La chiamata diretta rallenta la mobilità. Sindacati e amministrazione non sono ancora giunti ad un accordo sulla questione della chiamata diretta: un istituto introdotto dalla legge 107/2015, che cancella il diritto alla titolarità della sede (salvandola solo per chi ce l'ha già e non la perda diventando soprannumerario) e assoggetta l'accesso e la permanenza in una sede al gradimento del preside. Le posizioni dei sindacati sono chiare: da una parte Cgil, Cisl, Uil e Snals, che sembrerebbero inclini ad accettare un accordo sulla base di adeguate garanzie circa i criteri sui quali dovrebbero basarsi le scelte dei dirigenti e sulla valorizzazione del collegio dei docenti nell'ambito del procedimento e dall'altra la Gilda, che resta ferma sulla richiesta di vincolare le scelte a punteggio e graduatorie.

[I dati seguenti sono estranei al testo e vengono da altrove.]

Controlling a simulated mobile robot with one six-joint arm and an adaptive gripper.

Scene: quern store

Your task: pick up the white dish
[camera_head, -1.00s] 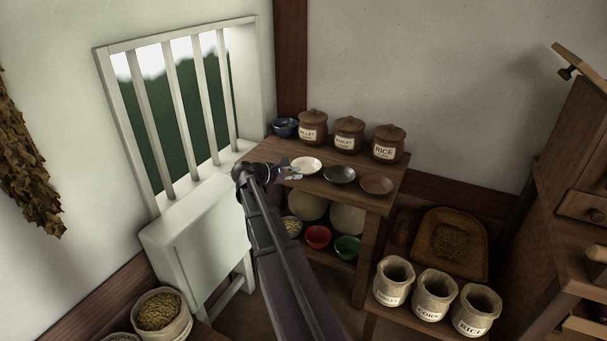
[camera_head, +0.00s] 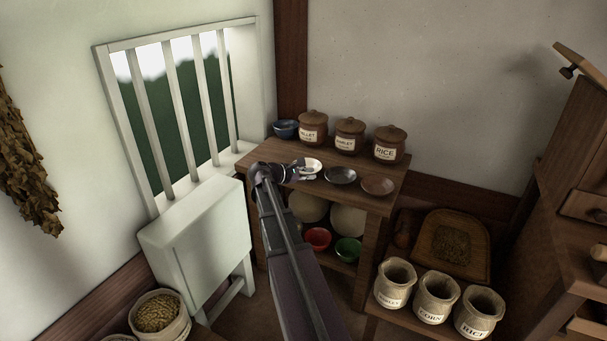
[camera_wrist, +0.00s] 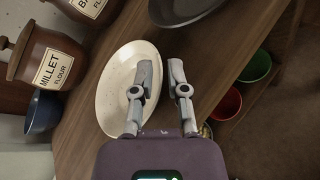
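The white dish (camera_head: 314,164) lies on the top shelf of the wooden stand, left of a dark dish; my gripper hides part of it in the head view. In the wrist view the white dish (camera_wrist: 117,88) is a pale, speckled oval. My gripper (camera_wrist: 160,68) is open, with a gap between its two fingers. In that view the left finger overlaps the dish and the right finger lies just outside its rim. I cannot tell whether either finger touches it. In the head view my gripper (camera_head: 300,172) is at the dish's near left side.
A dark dish (camera_head: 341,175) and a brown dish (camera_head: 377,185) stand to the right. Lidded jars, such as the millet jar (camera_head: 312,129), and a blue bowl (camera_head: 285,129) stand behind. A red bowl (camera_head: 317,238) and a green bowl (camera_head: 348,249) are on the lower shelf.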

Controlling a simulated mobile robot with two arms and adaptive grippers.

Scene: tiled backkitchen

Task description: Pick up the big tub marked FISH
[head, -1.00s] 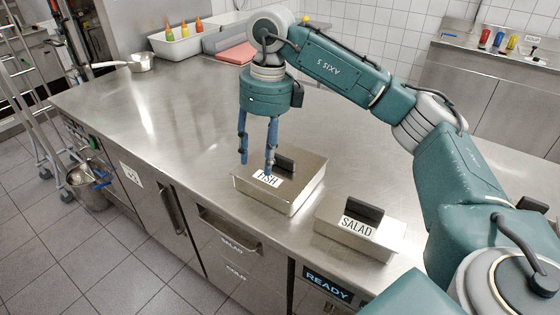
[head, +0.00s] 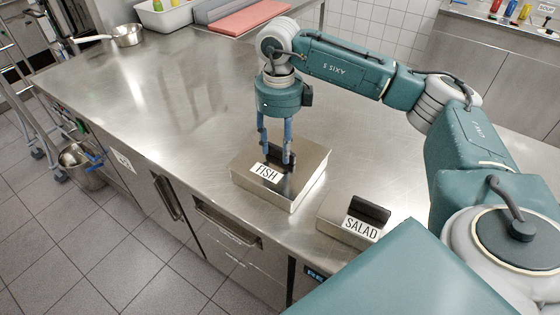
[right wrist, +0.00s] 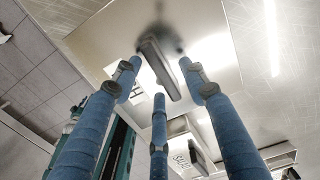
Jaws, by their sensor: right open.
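The big tub marked FISH (head: 308,163) is a low, square steel box with a dark handle on its lid, near the counter's front edge. My right gripper (head: 275,156) points down over this lid, its blue fingers open around or just above the handle. In the right wrist view, the handle (right wrist: 158,66) lies between the spread fingertips (right wrist: 158,76) of the gripper, with nothing gripped. Whether a finger touches the handle or lid, I cannot tell. My left gripper is not in view.
A smaller tub marked SALAD (head: 332,222) stands to the right, close to the FISH tub. A white bin (head: 170,17), a reddish board (head: 250,17) and a pan (head: 127,38) are at the back. The counter's left part (head: 150,105) is clear.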

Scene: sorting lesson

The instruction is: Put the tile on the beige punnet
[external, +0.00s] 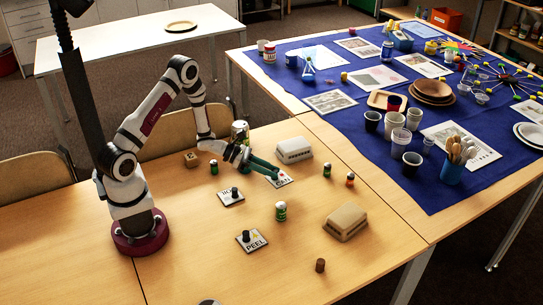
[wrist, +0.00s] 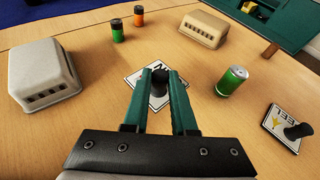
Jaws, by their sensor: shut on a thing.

E poi c'è l'amministrazione che sembrerebbe orientata a chiudere solo con Cgil, Cisl, Uil e Snals. Ipotesi, questa, che non inficerebbe la validità dell'accordo (che dovrebbe essere un vero e proprio contratto nazionale integrativo). Perché, per essere valido, un qualsiasi contratto necessita che lo firmino un numero di sindacati tale da superare il 50 + 1 della rappresentatività sindacale. Percentuale ampiamente superata da Cgil, Cisl, Uil, e Snals che insieme arrivano al 92% circa. E che allontanerebbe l'ipotesi di un provvedimento autoritativo da parte dell'amministrazione. Che in caso di mancato accordo potrebbe decidere con ordinanza. Insomma, l'accordo potrebbe essere firmato subito, senza problemi. Gli ostacoli, dunque, sono soltanto di natura politica. E proprio per questo, stanno salendo le quotazioni dell'atto amministrativo.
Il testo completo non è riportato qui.